- Trump expresses dissatisfaction with possible rate hikes
- Markets respond by punishing USD
- GBP nevertheless weakens after weak retail data
The USD had a losing streak against its major competitors on Thursday after US President Donald Trump expressed unhappiness about Fed rate increases. The losses were limited, however, because markets remain optimistic about US economic prospects.
The USD Index, a measure of the currency’s strength against six major global currencies, first reached 95.44 before ending 0.08% lower at 94.75.
In a CNBC interview, Trump said: “I’m not happy about it; higher rates put us [United States] at a disadvantage.”
However, he stressed that he would allow the Federal Reserve to “do what they feel is best.”
His remarks eroded some of the positive investor sentiment about the possibility of faster rate increases after comments by Jerome Powell, the Fed Chairperson, a few days ago.

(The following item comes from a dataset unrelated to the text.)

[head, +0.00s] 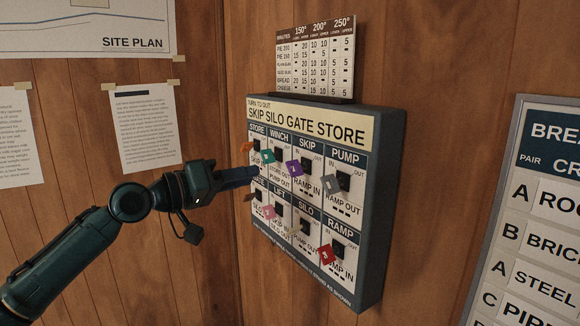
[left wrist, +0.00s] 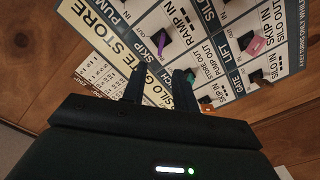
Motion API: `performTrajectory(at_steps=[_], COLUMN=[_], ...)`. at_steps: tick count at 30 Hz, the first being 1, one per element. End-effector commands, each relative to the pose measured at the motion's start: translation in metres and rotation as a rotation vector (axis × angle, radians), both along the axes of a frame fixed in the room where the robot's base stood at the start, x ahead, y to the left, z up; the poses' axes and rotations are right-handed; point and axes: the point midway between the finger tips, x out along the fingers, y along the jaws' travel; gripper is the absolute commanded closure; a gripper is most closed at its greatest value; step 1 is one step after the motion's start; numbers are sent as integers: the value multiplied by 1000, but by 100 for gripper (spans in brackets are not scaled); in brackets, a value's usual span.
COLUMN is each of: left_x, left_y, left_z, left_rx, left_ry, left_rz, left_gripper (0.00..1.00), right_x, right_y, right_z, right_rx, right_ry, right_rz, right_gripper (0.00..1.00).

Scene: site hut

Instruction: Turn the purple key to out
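The purple key (head: 294,168) sits in the lock under SKIP, in the upper row of the key panel (head: 372,215). In the head view its bow is on the left side of the lock, nearer the IN mark than OUT. My left gripper (head: 254,173) is at the panel's left side, left of the purple key. In the left wrist view my left gripper (left wrist: 158,72) is open, its two dark fingers apart with nothing between them. The purple key (left wrist: 161,41) shows beyond the fingertips, apart from them. The teal key (left wrist: 189,77) is close beside the right-hand finger. My right gripper is not in view.
Other keys crowd the panel: teal (head: 267,156), orange (head: 247,146), grey (head: 332,184), pink (head: 269,212) and red (head: 326,253). A printed table (head: 315,60) stands on top of the panel. A lettered board (head: 530,220) is at the right; papers hang left.

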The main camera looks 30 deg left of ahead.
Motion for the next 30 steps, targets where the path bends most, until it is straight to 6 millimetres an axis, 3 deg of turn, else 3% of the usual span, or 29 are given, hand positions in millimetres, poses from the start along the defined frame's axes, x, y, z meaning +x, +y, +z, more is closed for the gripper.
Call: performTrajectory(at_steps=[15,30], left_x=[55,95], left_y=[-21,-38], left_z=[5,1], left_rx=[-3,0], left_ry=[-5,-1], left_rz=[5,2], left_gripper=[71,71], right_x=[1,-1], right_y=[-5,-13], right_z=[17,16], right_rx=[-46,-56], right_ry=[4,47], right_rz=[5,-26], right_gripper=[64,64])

The USD did not drop by much as strong economic reports confirmed investors’ belief that the US economy is still on solid ground.
The US Department of Labor, for example, reported yesterday that initial jobless claims have dropped to 207,000 (-8,000) for the week that ended July 14. This exceeded economists’ predictions that it would fall to 220,000.
The Philadelphia Federal Reserve said on July 19 that its manufacturing index improved from 19.9 in June to 25.7 in July.
The EUR/USD strengthened to 1.1668 (+0.25%).
The demand for safe-haven currencies remained relatively strong, with both the Swiss franc and the Japanese yen strengthening against the dollar after concerns resurfaced about the trade war between China and the US intensifying.
The GBP/USD dropped by 0.23% to reach 1.3039, after earlier breaking below 1.3000 because of UK retail sales that were below projections, which hurt the chances of a UK rate hike in August. The CAD also weakened by 0.52% against the USD to reach 1.3237.